** begin RECORDED INFORMATION **

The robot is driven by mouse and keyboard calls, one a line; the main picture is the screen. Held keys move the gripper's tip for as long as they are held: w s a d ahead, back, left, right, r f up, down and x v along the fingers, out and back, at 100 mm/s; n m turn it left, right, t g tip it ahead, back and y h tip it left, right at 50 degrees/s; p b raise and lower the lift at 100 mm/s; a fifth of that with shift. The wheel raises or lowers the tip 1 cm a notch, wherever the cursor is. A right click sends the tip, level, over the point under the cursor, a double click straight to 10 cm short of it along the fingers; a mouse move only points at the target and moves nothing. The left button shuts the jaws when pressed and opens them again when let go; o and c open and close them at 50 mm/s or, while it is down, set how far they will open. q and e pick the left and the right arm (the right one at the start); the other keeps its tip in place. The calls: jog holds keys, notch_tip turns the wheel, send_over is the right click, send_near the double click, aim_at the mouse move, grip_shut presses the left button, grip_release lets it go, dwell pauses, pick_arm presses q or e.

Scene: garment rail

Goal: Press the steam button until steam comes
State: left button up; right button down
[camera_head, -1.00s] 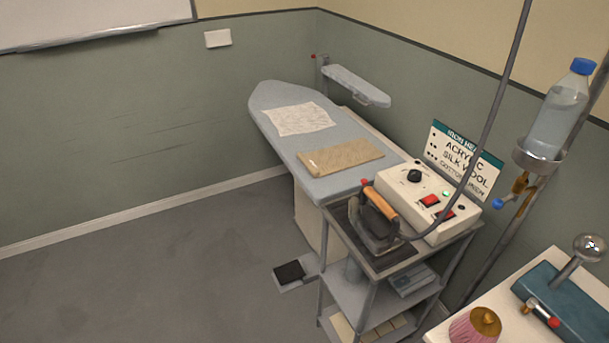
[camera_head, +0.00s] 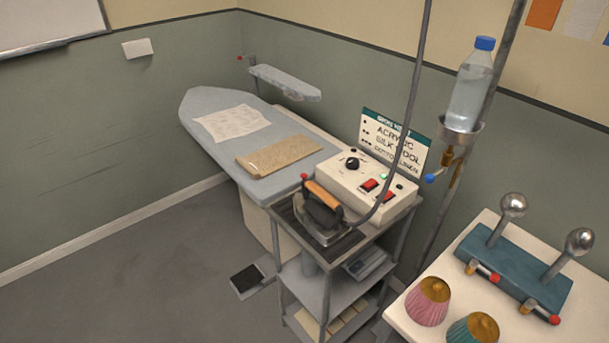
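The iron (camera_head: 322,218), with an orange-brown handle, stands on a dark rest on top of a metal trolley. A small red knob (camera_head: 304,176) shows at the handle's far left end; I cannot tell for sure whether it is the steam button. Behind the iron is a cream control box (camera_head: 340,180) with a black dial (camera_head: 353,164), red switches (camera_head: 369,186) and a lit green lamp (camera_head: 384,176). A grey hose (camera_head: 409,110) runs up from the iron. No steam shows. Neither of my grippers is in view.
A water bottle (camera_head: 470,92) hangs on a pole at right. A side table (camera_head: 400,308) holds a teal ball-topped device (camera_head: 515,268) and two cup-shaped items (camera_head: 428,300). Floor at left is clear.

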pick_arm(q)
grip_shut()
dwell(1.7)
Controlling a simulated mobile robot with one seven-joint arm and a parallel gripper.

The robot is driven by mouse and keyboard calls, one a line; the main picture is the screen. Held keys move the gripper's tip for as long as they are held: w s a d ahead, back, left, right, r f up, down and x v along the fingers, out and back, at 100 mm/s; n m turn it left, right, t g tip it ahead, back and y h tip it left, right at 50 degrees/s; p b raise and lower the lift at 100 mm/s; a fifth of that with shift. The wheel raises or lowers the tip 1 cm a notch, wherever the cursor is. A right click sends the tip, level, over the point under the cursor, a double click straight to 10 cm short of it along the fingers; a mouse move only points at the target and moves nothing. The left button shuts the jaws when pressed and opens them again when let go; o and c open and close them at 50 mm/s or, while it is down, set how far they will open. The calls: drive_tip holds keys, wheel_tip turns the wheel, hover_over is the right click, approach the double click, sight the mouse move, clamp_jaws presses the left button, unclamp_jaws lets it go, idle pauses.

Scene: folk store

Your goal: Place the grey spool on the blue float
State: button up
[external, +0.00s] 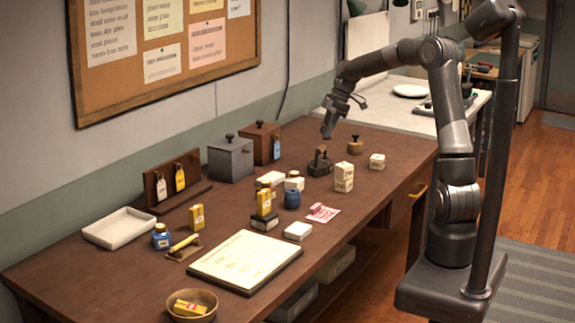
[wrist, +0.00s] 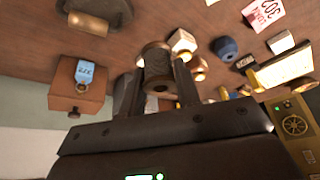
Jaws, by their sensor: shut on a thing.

** end RECORDED INFORMATION **

> WHAT TO PRODUCE: Only the number is wanted: how many lines in the data include the string "State"?

> RESULT BELOW: 2